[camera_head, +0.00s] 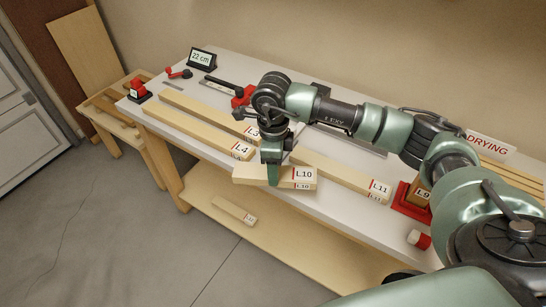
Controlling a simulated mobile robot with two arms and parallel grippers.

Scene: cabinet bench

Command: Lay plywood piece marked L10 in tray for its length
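The plywood piece marked L10 (247,174) is a short pale block with its label at the right end. It lies crosswise to the other pieces at the bench's front edge and appears to be held. My right gripper (273,174) reaches down over its middle, with a green finger across its front face. The far finger is hidden, but the gripper looks shut on the piece. My left gripper is out of view. No tray marked with a length can be made out; a display reading 22 cm (201,59) stands at the bench's back left.
Boards L4 (195,128) and L3 (205,108) lie left of the gripper; L11 (345,173) lies right. L9 (421,193) is in a red holder. A DRYING sign (490,145) stands at right. A slatted wooden stand (100,112) is left. Another piece (233,210) lies on the lower shelf.

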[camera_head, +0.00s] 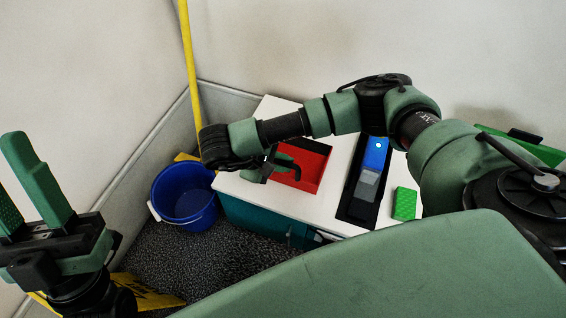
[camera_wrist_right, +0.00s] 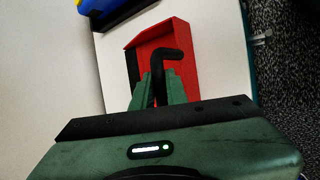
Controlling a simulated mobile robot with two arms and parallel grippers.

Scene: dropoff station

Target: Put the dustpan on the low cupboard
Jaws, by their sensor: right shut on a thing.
================
## [YOUR TASK]
Pictures stay out; reproduce every line of the records exactly.

## [RESULT BELOW]
[camera_head, +0.00s] 
Controlling a simulated mobile robot with two arms and parallel grippers.

Scene: cabinet bench

Command: Lay plywood piece marked L10 in tray for its length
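The plywood piece marked L10 (247,174) is a short pale block with its label at the right end. It lies crosswise to the other pieces at the bench's front edge and appears to be held. My right gripper (273,174) reaches down over its middle, with a green finger across its front face. The far finger is hidden, but the gripper looks shut on the piece. My left gripper is out of view. No tray marked with a length can be made out; a display reading 22 cm (201,59) stands at the bench's back left.
Boards L4 (195,128) and L3 (205,108) lie left of the gripper; L11 (345,173) lies right. L9 (421,193) is in a red holder. A DRYING sign (490,145) stands at right. A slatted wooden stand (100,112) is left. Another piece (233,210) lies on the lower shelf.

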[camera_head, +0.00s] 
[camera_wrist_right, +0.00s] 
Controlling a simulated mobile robot with two arms and parallel grippers.

Scene: dropoff station

Target: Put the dustpan on the low cupboard
Jaws, by their sensor: right shut on a thing.

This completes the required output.